Post by r » Sun Feb 22, 2009 11:08 pm

oke to make it all clear to all you beatmakers...


Make something more 'organic' or others say 'human', has nothing to do with eq's, compression, fx's and stuff. IT'S ABOUT THE NUANCE OF UR SAMPLE(PLACEMENT)!!!

Listen to a drummer. He probably play kinda straight, but not everything is like programmed. So just unquantize certain samples so itll groove much more. Im not telling ya you've to unquantize everything. If you do that, it'll sound like there's no good pulse.

Besides that most of the hits of the drummer are a bit different. Try to 'copy' that. Layer your snares and try to put out every hit without losing energy/power (or loose energy so the snare later on will sound much more massive). It's about VELOCITY!

an unquantized 808 beat wont never sound organic or human cause the sounds itself aren't human. They're created by syntheses not by animal skin or wood.

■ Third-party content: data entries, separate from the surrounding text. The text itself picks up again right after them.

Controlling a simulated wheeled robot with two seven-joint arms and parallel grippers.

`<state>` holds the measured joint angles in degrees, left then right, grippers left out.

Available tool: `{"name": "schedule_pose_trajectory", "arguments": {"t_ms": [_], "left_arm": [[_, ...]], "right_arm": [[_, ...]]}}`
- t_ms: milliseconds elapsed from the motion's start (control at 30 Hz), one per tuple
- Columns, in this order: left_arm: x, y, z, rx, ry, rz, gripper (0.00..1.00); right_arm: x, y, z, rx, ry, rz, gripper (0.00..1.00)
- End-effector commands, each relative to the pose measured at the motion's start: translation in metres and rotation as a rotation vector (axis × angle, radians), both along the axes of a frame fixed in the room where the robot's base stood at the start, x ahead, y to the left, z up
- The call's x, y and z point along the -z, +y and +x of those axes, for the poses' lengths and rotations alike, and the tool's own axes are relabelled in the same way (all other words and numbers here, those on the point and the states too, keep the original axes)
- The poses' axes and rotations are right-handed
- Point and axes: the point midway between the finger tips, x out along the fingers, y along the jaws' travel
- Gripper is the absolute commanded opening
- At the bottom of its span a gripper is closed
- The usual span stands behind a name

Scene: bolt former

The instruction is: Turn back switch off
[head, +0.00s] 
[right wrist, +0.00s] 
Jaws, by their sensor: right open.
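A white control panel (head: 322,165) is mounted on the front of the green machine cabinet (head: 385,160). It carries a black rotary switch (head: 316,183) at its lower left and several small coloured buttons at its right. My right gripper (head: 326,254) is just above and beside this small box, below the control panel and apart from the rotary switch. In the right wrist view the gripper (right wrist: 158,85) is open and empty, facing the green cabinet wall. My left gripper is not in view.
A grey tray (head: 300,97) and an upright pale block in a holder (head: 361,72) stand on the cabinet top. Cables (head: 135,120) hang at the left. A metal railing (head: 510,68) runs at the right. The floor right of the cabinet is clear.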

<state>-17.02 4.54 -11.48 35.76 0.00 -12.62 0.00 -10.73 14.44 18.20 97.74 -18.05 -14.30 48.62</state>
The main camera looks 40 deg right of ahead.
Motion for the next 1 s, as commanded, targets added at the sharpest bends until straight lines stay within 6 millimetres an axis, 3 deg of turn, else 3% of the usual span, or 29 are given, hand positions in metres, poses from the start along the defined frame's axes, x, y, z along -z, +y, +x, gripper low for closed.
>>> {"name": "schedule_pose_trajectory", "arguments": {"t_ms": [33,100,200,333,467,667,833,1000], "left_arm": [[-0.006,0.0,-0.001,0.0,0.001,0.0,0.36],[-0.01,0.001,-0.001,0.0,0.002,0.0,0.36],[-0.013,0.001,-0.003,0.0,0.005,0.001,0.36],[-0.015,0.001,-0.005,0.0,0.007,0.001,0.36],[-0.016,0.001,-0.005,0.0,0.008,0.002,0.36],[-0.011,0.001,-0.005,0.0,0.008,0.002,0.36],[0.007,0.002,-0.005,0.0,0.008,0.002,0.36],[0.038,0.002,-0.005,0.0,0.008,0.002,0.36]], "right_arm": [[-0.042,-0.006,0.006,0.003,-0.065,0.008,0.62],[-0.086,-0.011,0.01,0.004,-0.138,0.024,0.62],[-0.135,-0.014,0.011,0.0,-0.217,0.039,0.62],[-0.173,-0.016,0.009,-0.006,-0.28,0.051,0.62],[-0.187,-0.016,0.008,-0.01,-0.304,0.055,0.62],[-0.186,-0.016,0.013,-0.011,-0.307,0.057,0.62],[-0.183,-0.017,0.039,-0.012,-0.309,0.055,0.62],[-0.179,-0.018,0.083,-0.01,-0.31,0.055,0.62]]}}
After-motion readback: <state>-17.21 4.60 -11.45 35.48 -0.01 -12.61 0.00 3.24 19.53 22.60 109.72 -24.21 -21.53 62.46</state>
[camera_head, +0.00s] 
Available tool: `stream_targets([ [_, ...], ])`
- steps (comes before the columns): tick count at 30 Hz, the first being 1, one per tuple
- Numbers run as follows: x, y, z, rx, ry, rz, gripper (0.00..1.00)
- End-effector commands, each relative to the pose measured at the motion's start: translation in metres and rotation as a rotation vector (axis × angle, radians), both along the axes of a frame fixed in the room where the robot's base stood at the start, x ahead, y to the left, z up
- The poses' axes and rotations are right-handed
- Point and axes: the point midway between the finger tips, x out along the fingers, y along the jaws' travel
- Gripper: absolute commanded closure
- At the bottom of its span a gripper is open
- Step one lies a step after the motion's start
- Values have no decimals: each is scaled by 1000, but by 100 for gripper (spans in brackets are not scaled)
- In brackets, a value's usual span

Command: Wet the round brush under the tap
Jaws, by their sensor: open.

hope you now understand why your shit wont get any more organic.

dj vision
Posts: 429
Joined: Sat Apr 26, 2008 7:34 pm
Location: Houston, TX

Post by dj vision » Sun Feb 22, 2009 11:11 pm

R wrote:
an unquantized 808 beat wont never sound organic or human cause the sounds itself aren't human. They're created by syntheses not by animal skin or wood.
ever heard of 2562? i would describe some of his music as being organic, and most of his drums are 808s

its because of the way he uses filter sweeps, reverb, and delay

r
Posts: 783
Joined: Sat Nov 17, 2007 1:40 pm

Post by r » Sun Feb 22, 2009 11:24 pm

DJ Vision wrote:
R wrote:
an unquantized 808 beat wont never sound organic or human cause the sounds itself aren't human. They're created by syntheses not by animal skin or wood.
ever heard of 2562? i would describe some of his music as being organic, and most of his drums are 808s

its because of the way he uses filter sweeps, reverb, and delay

No man that's called space. In music production you're creating a room where all your elements are placed and play a different role in your room. How better you mix how bigger the room is. That's nothing bout organic or human... that's a proper mixdown that sounds like everything is in 1 room called your head/imagination.